The script presented within is a first draft, there are known bugs, however, the idea behind this text is to present an idea and method for other admins to adopt so they can formulate their own similar script and be more efficient.

Starting Bits

So first up some signals to trap and variables, I commented up a lot to avoid having to explain the details in the text:

# Signals we are interested in dealing with, the right operand is the 
# subroutine which handles the given interrupt type
$SIG{'INT' } = 'interrupt';
$SIG{'HUP' } = 'interrupt';
$SIG{'ABRT'} = 'interrupt';
$SIG{'QUIT'} = 'interrupt';
$SIG{'TRAP'} = 'interrupt';
$SIG{'STOP'} = 'interrupt';

# Globals
my $USER1="/usr/local/nagios/libexec"; # Be consistent wrt Nagios
my $CHECK="HEALTH"; # the name of the check; feel free to change
my $OUTFILE = "/var/tmp/healthcheck.tmp"; # an outfile for later use

# Where we store cherry picked results; init these to a space in case they
# are not all collected
my @LOAD_VALUES = " ";
my @SYSTIME_VALUE = " ";
my @ROOTDISK_VALUE = " ";
# Default values for LOAD, ROOTDISK Usage
my $DEF_LOAD_WARN = "4,2,2";
my $DEF_LOAD_CRIT = "5,4,3";
my $DEF_DISK_WARN = 95;
my $DEF_DISK_CRIT = 98;
my $DEF_SNMP_COMMUNITY = "public";

my $STATUS = 0; # A status var to be returned to nagios

# Flags
$DNS = 1; # do check that this host has a DNS entry
$PING = 0; # don't preping by default since nagios does, switch to 1 if
           # you want to preping before bothering with the rest

# Brain dead interrupt handler
sub interrupt { # usage: interrupt \'sig\'
    my($sig) = @_;
    die $sig;
    die;
}


# Generic sub: Load a file into an array and send the array back 
sub load_file {
    my ($file) = shift;
    my @flist;

    open(FILE, $file) or die "Unable to open logfile $file: $!\n";
    @flist = <FILE>;
    close FILE;

    return(@flist);
}

So far so good, we setup out LOAD and DISK parameters in addition to arrays to capture returned results.

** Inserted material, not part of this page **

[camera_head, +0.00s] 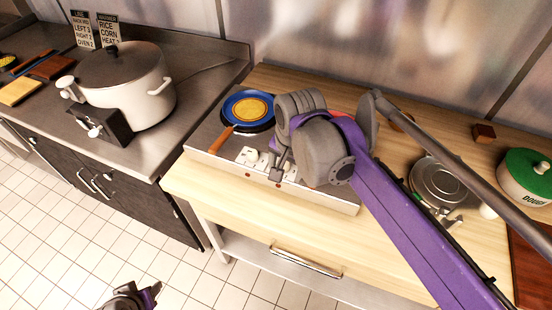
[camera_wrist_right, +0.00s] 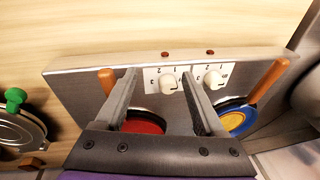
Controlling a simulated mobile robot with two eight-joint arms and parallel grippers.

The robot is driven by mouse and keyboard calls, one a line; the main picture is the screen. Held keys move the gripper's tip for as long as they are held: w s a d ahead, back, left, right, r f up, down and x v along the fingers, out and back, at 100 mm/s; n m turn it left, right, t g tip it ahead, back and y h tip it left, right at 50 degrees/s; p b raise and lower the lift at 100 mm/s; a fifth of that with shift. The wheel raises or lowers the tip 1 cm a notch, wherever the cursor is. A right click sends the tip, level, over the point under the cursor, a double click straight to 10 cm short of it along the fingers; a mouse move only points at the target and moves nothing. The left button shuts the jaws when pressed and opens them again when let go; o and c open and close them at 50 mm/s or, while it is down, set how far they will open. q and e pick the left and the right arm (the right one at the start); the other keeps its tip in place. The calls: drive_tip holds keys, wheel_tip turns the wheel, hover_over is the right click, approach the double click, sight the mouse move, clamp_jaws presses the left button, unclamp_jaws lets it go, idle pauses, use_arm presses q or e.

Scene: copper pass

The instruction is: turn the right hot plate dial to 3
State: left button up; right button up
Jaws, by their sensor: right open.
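The hot plate (camera_head: 330,198) is a flat metal unit on the wooden counter, with two white dials on its front. The right dial (camera_wrist_right: 169,82) shows between my right gripper's fingers (camera_wrist_right: 159,74) in the wrist view, which sees the unit from the other side. The left dial (camera_wrist_right: 212,79) is just outside the fingers; it also shows in the head view (camera_head: 251,155). My right gripper (camera_head: 277,168) is open over the dial panel and hides most of the right dial in the head view. The pointer setting is too small to read. My left gripper (camera_head: 135,296) is low over the floor.
A blue pan with yellow food (camera_head: 247,108) sits on the left plate, its handle jutting forward. A red pan (camera_wrist_right: 143,126) is on the right plate. A large pot (camera_head: 125,85) stands on the left counter. A metal pan (camera_head: 440,180) and green-lidded pot (camera_head: 525,175) are right.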

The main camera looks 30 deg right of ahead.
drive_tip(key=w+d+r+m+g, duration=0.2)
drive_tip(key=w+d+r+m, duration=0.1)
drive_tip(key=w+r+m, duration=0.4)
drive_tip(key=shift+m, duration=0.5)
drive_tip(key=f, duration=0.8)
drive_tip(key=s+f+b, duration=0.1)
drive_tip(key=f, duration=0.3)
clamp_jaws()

We are relying upon snmp checks for these but note the script could be modified to use SSH etc.

Core Generic Functions

Now it is time to move onto the functions that do the work, first up is a generic return parser to construct what will be sent back to nagios:

# Handle results status and print a final message with values of collated data
sub check_exit { # usage: check_exit("message string",RETVAL)
    my ($msg,$ret) = @_;

    # determine our status and exit appropriately
    if ($ret >= 3) {
        print "$CHECK UNKNOWN: $msg ";
    } elsif ($ret == 2) {
        print "$CHECK CRIT: $msg ";
    } elsif ($ret == 1) {
        print "$CHECK WARN: $msg ";
    } elsif ($ret == 0) {
        print "$CHECK OK: $msg ";
    } else{
        print "$CHECK UNKNOWN STATE: $msg ";
    }

    # print what we collected - note if one fails we do not collect the rest
    chomp (@SYSTIME_VALUE);
    chomp (@LOAD_VALUES);
    print("@SYSTIME_VALUE, System Load @LOAD_VALUES, Rootdisk @ROOTDISK_VALUE");
    unlink($OUTFILE); # delete the temp file for good
    exit ($ret);      # exit appropriately so nagios knows what to do
}

The exit function uses the return number to determine the warning level (if any) and passes along an optional message string. Note that regardless of which check failed the function returns all available data. The idea was (when it was written) if disk is low it might be causing a high load etc. The next function greps CRITICAL or WARN from the output file; this is because the script actually calls other Nagios checks which will leave the status string in the output file:

# Check the outfile in some cases for a SNMP warn or critical
# send back the appropriate signal for nagios 
sub check_outfile { # usage: check_outfile
    my @critical = `grep CRITICAL $OUTFILE`;
    if (@critical) {
        return 2;
    }

    my @warn = `grep WARN $OUTFILE`;
    if (@warn) {
        return 1;
    }

    return 0;
}

Last - at least for part one - is the usage, note that not all of the capabilities have been scripted yet so this is a look ahead (kind of) at the next text:

# ye olde usage message
sub usage {
    print "Usage: $0 [-u[-H ||[ -lw  -lc  -dw  -dc ]]\n";
    print "Usage: $0 [--nodns][--noping][--snmp \"community [user] [pass]\"\n";
    print "Options:\n";
    print " -H       Check system called  (required)\n";
    print " -lw     Set load warning values\n";
    print "                Default: $DEF_LOAD_WARN\n";
    print " -lc     Set load critical values\n";
    print "                Default: $DEF_LOAD_CRIT\n";
    print " -dw     Set rootdisk warning percent\n";
    print "                Default: $DEF_DISK_WARN\n";
    print " -dc     Set rootdisk critical percent\n";
    print "                Default: $DEF_DISK_CRIT\n";
    print " --nodns        Do not check for DNS resolution\n";
    print " --noping       Do not preping to make sure the host is up\n";
    print "                Note: this will improve performance\n";
    print " --snmp   Set SNMP community name\n";
    print "                Default: $DEF_SNMP_COMMUNITY\n";
    print " -u             Print usage message and exit\n";
}

Summary

The first part of the script is done - covered so far: helpers, some core simple generic functions and of course the usage message. In the next text some internal (optional) pre-checks, calls to the actual checks themselves and finally the main part of the script.